**What to do**
Look through the data below. Pick out the lines holding the string "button".

------------

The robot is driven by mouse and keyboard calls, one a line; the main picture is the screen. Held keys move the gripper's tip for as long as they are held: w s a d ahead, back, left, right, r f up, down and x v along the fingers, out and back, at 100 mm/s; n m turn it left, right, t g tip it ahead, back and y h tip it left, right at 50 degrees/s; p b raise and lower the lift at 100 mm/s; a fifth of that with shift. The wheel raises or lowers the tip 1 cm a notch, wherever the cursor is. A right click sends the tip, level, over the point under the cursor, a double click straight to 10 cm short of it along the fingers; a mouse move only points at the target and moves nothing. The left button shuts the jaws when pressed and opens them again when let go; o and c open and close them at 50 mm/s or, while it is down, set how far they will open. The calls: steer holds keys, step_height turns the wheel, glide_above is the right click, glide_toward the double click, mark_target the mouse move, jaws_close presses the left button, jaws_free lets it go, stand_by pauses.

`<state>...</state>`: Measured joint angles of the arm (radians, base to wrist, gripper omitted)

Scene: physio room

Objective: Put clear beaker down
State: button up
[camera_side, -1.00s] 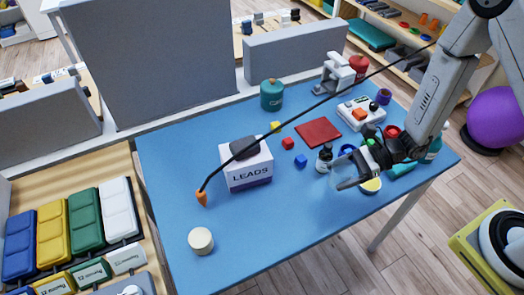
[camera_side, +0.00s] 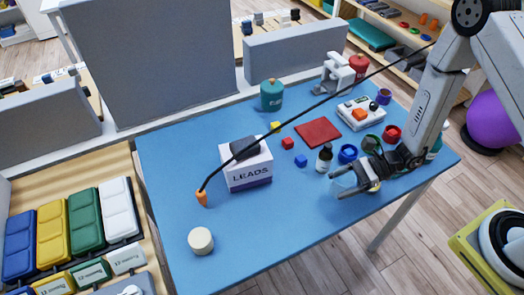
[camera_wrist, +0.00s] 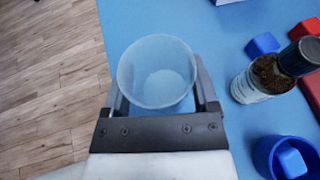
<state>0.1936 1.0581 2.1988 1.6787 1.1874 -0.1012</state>
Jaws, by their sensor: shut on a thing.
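The clear beaker (camera_side: 343,184) is see-through and faint in the side view, near the front right of the blue table (camera_side: 290,235). In the wrist view the beaker (camera_wrist: 157,72) stands between my two fingers with its round mouth toward the camera. My gripper (camera_side: 352,180) is shut on the beaker's sides, low over the table's front; the wrist view also shows my gripper (camera_wrist: 160,92). The beaker looks roughly upright. I cannot tell whether its base touches the table.
A dark bottle (camera_side: 324,158) and a blue cup (camera_side: 347,153) stand close behind the beaker. A blue cube (camera_side: 301,160), a red mat (camera_side: 318,132) and the LEADS box (camera_side: 247,168) lie further off. The table's front edge is near; the front middle is clear.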

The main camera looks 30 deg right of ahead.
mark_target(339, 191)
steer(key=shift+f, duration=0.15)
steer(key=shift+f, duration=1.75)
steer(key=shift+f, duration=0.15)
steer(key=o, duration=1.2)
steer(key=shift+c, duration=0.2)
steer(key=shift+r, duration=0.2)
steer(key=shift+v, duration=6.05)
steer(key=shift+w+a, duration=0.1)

------------

**Output of the exercise**
The robot is driven by mouse and keyboard calls, one a line; the main picture is the screen. Held keys move the gripper's tip for as long as they are held: w s a d ahead, back, left, right, r f up, down and x v along the fingers, out and back, at 100 mm/s; n m turn it left, right, t g tip it ahead, back and y h tip it left, right at 50 degrees/s; p b raise and lower the lift at 100 mm/s; a fifth of that with shift. The wheel raises or lowers the tip 1 cm a notch, wherever the cursor is. A right click sends the tip, level, over the point under the cursor, a double click straight to 10 cm short of it along the fingers; a mouse move only points at the target and moves nothing. The left button shuts the jaws when pressed and opens them again when let go; o and c open and close them at 50 mm/s or, while it is down, set how far they will open. The calls: steer holds keys, step_height turns the wheel, glide_above is the right click, glide_toward the double click, mark_target the mouse move, jaws_close presses the left button, jaws_free lets it go, stand_by pauses.
State: button up

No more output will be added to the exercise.